The Substance sinematografisi ile göz kamaştıran bir yapım. Film bizi sürekli güçlü imgeler sağanağına tabi tutuyor. Filmin başlarında, Sue'nun parlak, canlı dünyası ile Elisabeth'in yaşadığı daha az renkli hayat arasında bir karşıtlık yaratılıyor. Kanlı sahnelerin çoğunun gerçekleştiği banyo, kızıl kanla daha iyi bir kontrast oluşturmak amacıyla parlak beyaz renkte tasarlanmış. Filmin ilerleyen kısımlarında, her şeyin kırmızıya boyandığı abartılı bir sahne de mevcut.
Demi Moore tüm kariyerinin en iyi performansı ile döktürüyor. Zamanında Hollywood’un en gözde yıldızlarından biri olan Moore’un bir anlamda kendi hikâyesini adeta yaşayarak anlattığını da söylemek mümkün. Korku filmleri genelde Oscar jürisi tarafından görmezden gelindiği için Moore'un bu filmdeki oyunculuğu büyük olasılıkla hak ettiği takdiri alamayacak, ama kesinlikle ödüllerle taçlandırılması gereken bir performans var karşımızda. Margaret Qualley ve Dennis Quaid de çok iyi.
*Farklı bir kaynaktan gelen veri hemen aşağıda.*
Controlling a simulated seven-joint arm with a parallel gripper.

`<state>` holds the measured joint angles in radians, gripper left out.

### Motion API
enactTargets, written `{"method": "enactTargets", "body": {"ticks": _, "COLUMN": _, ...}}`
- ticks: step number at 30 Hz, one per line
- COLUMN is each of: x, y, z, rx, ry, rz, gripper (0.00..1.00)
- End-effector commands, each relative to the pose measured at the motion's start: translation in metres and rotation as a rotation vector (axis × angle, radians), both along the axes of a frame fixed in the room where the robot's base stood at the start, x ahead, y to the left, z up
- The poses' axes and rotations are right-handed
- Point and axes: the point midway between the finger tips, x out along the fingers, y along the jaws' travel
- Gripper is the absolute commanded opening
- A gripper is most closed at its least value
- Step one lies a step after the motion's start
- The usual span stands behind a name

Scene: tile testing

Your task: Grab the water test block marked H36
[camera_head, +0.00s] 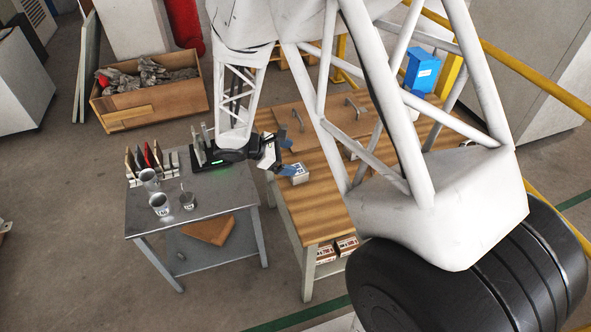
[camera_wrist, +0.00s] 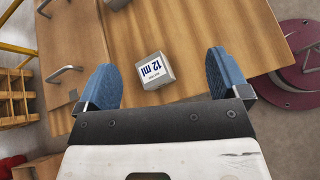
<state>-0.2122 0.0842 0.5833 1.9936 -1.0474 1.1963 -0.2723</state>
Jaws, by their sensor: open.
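A small grey-white block (camera_wrist: 153,71) lies on the wooden table in the wrist view, turned at an angle. The large blue print on its label seems to read "12 ml"; smaller print is too blurred to read, and I cannot make out H36. The block also shows in the head view (camera_head: 299,174) near the left edge of the wooden table. My gripper (camera_wrist: 160,62) is open, its blue fingers to the left and right of the block in the wrist view, with nothing held. In the head view my gripper (camera_head: 286,156) is beside the block.
A grey metal table (camera_head: 222,208) to the left holds metal cups (camera_head: 159,203) and a rack of tiles (camera_head: 150,160). Bare wood surrounds the block.

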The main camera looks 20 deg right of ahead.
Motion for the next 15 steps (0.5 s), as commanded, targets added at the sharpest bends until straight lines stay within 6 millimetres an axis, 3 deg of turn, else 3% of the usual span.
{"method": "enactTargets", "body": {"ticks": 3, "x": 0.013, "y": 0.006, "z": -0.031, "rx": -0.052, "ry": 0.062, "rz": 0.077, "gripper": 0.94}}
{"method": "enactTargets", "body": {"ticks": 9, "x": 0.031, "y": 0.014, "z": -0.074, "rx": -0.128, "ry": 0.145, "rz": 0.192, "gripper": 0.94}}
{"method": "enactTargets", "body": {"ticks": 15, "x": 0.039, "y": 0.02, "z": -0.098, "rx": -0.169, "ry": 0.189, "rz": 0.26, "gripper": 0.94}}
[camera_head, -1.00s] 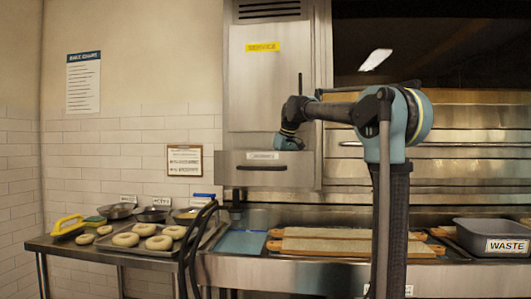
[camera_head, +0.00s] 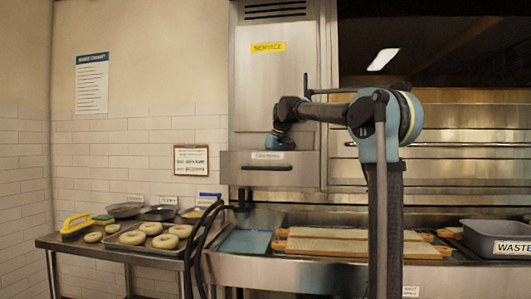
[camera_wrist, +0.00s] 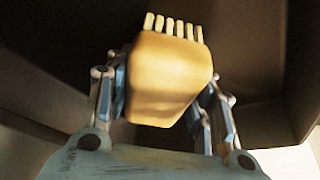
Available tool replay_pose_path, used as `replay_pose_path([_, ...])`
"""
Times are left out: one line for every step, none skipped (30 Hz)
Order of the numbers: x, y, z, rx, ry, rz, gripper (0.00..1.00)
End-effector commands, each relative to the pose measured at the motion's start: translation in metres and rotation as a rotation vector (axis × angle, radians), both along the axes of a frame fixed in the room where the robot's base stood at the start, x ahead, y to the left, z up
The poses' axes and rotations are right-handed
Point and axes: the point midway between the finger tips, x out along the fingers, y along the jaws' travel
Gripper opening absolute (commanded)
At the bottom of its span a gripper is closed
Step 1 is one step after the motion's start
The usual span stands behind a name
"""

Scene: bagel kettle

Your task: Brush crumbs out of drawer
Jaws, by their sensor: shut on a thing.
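My gripper (camera_wrist: 165,92) is shut on a tan, wood-coloured brush (camera_wrist: 168,80) with a row of pale bristles at its far end. In the head view my gripper's blue housing (camera_head: 280,143) is just above the drawer (camera_head: 243,172), which has a white label and a dark handle on its steel front. The fingers and the brush are hidden there. The wrist view shows dark walls around the brush, which look like the drawer's inside. I see no crumbs in either view. A grey bin labelled WASTE (camera_head: 500,229) stands on the counter at the far right.
A steel table at the left holds a tray of bagels (camera_head: 154,238), several pans (camera_head: 125,210) and a yellow-handled thing (camera_head: 75,223). Long boards (camera_head: 352,246) and a blue mat (camera_head: 246,241) lie on the counter below the drawer. A tall cabinet (camera_head: 271,90) stands above the drawer.

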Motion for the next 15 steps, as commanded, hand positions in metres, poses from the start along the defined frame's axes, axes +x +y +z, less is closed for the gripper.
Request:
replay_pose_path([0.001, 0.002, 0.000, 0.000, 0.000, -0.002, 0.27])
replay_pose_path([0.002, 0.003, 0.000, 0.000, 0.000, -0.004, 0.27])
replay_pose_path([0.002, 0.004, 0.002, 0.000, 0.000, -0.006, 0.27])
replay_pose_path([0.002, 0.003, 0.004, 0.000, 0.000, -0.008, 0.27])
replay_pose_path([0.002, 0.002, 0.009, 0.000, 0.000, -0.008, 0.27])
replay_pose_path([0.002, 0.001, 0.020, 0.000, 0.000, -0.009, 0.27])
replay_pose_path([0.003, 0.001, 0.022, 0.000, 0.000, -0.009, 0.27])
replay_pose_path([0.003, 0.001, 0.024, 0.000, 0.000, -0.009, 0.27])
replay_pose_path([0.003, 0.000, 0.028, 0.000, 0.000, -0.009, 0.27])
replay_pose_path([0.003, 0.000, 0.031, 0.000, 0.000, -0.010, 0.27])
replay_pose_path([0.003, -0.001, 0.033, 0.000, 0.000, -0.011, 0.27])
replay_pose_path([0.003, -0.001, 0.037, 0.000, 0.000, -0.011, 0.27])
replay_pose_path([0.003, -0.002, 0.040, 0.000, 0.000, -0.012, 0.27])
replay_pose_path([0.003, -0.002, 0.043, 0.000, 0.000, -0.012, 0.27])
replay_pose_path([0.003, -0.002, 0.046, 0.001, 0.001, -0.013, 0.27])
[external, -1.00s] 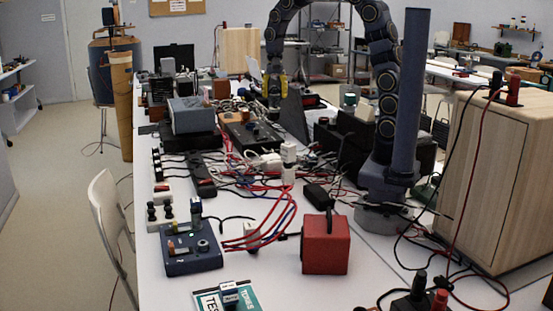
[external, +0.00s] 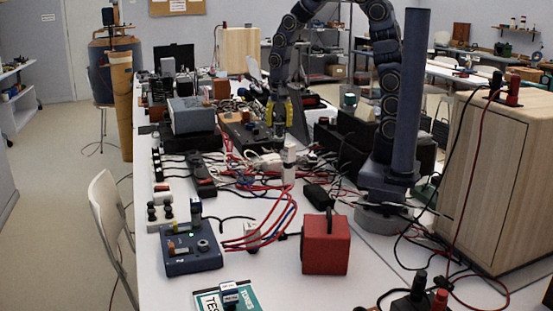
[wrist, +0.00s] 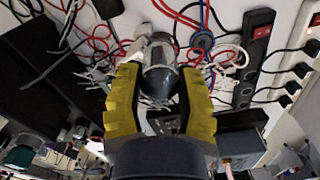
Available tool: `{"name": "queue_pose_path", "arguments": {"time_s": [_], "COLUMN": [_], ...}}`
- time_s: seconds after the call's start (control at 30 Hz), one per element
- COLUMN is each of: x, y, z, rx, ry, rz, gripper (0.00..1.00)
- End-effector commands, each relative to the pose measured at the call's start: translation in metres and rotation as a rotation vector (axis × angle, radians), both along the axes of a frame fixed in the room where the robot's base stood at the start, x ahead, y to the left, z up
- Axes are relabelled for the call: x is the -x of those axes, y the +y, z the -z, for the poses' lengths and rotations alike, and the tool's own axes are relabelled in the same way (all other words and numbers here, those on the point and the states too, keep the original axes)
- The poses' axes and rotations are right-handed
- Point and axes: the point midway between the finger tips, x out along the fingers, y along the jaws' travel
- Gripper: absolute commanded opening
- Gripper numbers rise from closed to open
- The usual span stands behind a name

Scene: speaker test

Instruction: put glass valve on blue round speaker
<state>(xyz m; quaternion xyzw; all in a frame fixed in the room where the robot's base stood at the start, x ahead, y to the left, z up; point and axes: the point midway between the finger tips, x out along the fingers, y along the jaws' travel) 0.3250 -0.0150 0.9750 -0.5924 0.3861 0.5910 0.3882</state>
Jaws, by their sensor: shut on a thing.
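My gripper (external: 284,116) points down over the cluttered middle of the table, beside the dark equipment. In the wrist view its yellow fingers (wrist: 160,76) are closed around the glass valve (wrist: 157,52), a grey, shiny cylinder with a pale rounded end. The valve is small and hard to make out in the external view. A small blue-grey round thing (wrist: 201,41) lies just right of the valve among the wires in the wrist view; it may be the blue round speaker, but I cannot tell for sure. I cannot pick out the speaker in the external view.
Red and black cables (external: 265,205) tangle over the table. A black power strip (wrist: 252,62) lies to the right in the wrist view. A red box (external: 326,246), a blue device (external: 190,252) and a large wooden cabinet (external: 500,180) stand nearer the external camera.

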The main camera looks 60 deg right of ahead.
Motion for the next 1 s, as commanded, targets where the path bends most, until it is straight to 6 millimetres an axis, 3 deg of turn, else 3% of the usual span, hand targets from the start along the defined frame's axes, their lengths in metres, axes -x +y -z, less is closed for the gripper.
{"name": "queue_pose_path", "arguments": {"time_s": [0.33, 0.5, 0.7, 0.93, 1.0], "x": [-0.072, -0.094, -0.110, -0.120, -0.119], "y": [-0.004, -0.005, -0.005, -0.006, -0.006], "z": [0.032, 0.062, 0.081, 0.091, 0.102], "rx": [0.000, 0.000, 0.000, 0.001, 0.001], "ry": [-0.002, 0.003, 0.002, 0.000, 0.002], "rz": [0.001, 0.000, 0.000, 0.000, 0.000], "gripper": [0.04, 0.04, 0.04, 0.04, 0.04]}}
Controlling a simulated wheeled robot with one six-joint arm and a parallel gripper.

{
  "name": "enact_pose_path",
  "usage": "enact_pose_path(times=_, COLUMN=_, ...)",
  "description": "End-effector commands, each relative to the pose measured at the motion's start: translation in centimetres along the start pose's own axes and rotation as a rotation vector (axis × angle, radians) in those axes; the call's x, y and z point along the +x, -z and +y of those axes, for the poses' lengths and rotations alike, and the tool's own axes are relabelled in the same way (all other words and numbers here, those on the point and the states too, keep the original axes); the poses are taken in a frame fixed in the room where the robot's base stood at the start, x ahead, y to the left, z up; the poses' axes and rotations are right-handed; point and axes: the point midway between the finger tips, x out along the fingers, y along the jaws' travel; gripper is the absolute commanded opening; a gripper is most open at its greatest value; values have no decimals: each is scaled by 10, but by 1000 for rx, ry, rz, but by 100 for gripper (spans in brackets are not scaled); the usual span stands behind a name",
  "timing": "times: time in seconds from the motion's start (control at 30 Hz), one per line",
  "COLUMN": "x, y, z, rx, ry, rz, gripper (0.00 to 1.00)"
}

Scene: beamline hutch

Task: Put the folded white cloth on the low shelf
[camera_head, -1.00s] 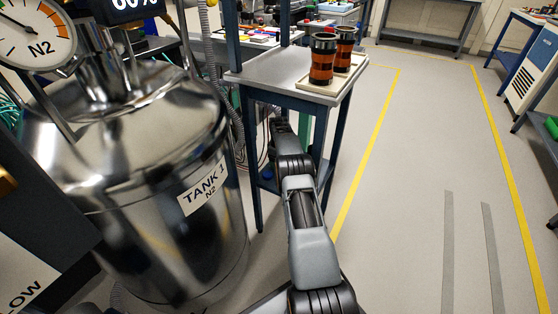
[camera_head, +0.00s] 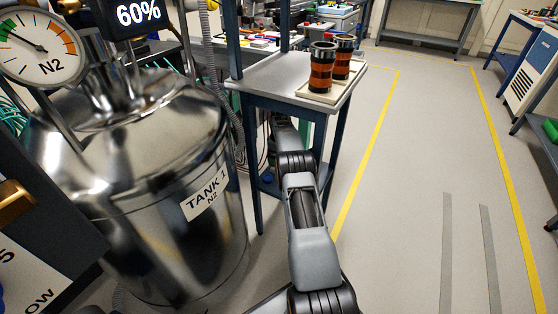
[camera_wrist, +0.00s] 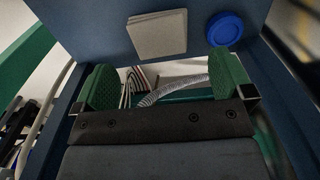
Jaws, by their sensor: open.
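The folded white cloth (camera_wrist: 157,35) shows in the wrist view as a pale square with layered edges. It lies flat on a blue surface (camera_wrist: 90,22), which looks like the low shelf of the blue-legged table. My gripper (camera_wrist: 164,76) is open, its two green pads wide apart with no object between them. The cloth is ahead of the pads and apart from them. In the head view my arm reaches down beside the table, and a bit of the low shelf (camera_head: 268,186) shows. The cloth and my gripper are hidden there.
A blue round lid (camera_wrist: 225,28) lies right of the cloth. Two dark-and-orange jars (camera_head: 321,68) stand on a board on the table top (camera_head: 270,75). A shiny tank (camera_head: 150,190) stands close left of my arm. Floor (camera_head: 410,180) to the right is clear.

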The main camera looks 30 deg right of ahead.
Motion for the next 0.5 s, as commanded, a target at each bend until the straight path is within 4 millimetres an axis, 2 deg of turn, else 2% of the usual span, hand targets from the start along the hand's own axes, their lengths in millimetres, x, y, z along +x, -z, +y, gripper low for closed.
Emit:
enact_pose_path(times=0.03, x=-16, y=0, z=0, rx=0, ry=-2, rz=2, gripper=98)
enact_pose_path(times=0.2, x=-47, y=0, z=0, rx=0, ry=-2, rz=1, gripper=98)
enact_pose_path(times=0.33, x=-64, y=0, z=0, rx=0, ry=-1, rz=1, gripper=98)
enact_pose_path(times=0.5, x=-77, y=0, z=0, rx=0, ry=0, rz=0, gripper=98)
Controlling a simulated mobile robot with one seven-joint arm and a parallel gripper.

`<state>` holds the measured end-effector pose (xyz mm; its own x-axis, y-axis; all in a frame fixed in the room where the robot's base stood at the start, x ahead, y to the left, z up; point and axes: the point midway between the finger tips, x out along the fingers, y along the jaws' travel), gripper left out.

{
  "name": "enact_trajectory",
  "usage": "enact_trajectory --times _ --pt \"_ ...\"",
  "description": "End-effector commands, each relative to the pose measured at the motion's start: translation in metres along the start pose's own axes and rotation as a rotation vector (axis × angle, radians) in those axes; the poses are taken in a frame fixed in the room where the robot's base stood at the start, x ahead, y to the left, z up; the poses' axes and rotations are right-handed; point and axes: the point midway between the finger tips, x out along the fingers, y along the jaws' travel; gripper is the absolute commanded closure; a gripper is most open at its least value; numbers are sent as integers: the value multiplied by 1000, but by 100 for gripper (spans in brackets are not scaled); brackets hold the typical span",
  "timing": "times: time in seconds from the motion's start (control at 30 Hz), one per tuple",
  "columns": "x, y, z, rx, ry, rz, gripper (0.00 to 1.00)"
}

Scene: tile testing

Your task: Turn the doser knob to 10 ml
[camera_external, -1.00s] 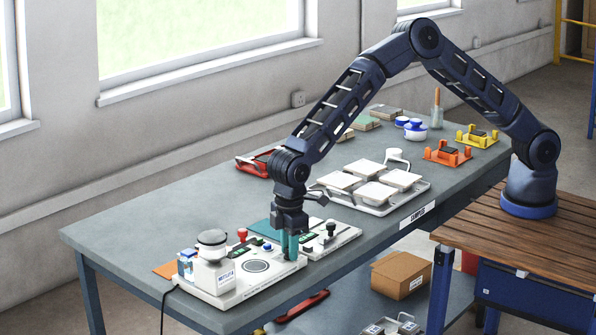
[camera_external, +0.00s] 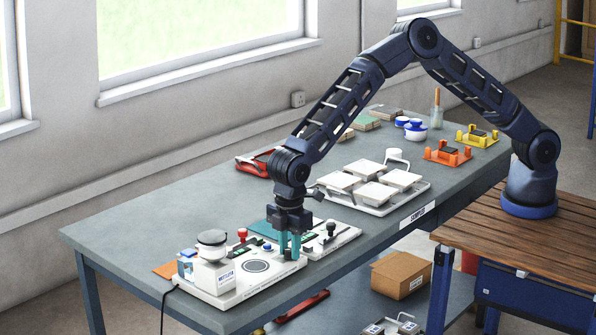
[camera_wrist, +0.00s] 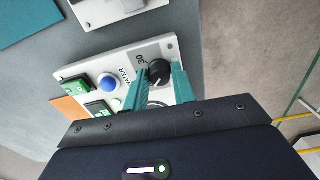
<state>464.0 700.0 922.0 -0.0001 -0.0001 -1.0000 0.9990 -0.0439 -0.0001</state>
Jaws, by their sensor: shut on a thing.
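The black doser knob (camera_wrist: 159,72) shows in the wrist view on a white panel (camera_wrist: 92,69) labelled WATER.
A white jar (camera_external: 213,270) stands at the device's left end. A second white unit (camera_external: 345,236) with a black knob is close on the right. A tile tray (camera_external: 375,208) lies farther back.

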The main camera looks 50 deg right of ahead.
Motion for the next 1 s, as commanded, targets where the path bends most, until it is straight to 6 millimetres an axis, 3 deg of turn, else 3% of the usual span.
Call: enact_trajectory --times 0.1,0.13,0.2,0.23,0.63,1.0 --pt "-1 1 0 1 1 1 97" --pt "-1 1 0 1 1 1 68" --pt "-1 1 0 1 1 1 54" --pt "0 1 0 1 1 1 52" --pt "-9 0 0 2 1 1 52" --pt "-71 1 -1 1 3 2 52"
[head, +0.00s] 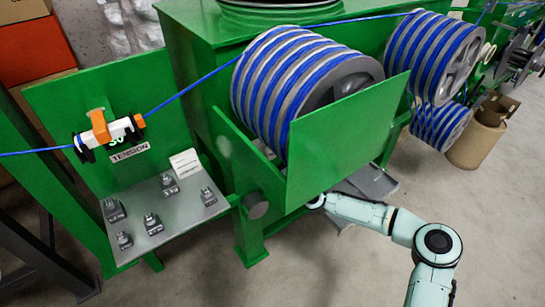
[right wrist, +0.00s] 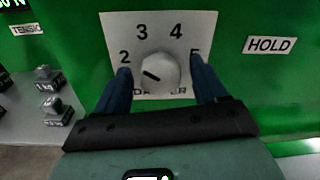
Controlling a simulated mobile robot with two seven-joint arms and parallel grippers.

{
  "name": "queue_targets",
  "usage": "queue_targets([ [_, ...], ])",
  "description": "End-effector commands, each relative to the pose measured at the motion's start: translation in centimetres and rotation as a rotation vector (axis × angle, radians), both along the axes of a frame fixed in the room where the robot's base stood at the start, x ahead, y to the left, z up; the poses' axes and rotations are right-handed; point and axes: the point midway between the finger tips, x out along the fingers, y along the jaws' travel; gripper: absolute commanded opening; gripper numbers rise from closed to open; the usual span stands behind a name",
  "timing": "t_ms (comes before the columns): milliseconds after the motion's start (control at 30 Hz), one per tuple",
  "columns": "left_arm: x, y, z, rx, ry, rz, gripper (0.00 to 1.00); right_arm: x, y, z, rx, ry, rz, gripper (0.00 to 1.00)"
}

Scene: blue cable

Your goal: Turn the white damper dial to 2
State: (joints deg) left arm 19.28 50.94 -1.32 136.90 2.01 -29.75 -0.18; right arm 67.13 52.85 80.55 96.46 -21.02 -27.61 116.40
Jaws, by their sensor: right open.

Daha çok filmin biçimsel üstünlüklerine odaklandık ama The Substance, yalnızca bir korku hikâyesinin ötesine geçerek, yaşlanma, beden algısı ve toplumsal baskılar üzerine derinlemesine bir inceleme sunuyor. Fransız kadın yönetmen Coralie Fargeat, günümüz sinemasında eksikliğini sıklıkla hissettiğimiz bir şeyi gerçekleştirmiş: kendi yönetmen vizyonuna yönelik cesur, tavizsiz bir yaklaşım. Bu, AVM salonlarında oynayan kalıplaşmış şeylerden farklılığıyla dikkat çeken, alışılmışın çok dışında bir film. Evet, yaratılan dünya tuhaf ama The Substance bu tuhaf dünyaya girenleri eğlendirme kapasitesini de asla kaybetmiyor. Filmi belki benim gibi çok seveceksiniz, belki nefret edeceksiniz, ama bir şey kesin: kolay kolay aklınızdan çıkmayacak.
The Substance filmini 1 Kasım'dan itibaren kısıtlı sayıda sinemada ve aynı zamanda MUBI platformunda izleyebilirsiniz.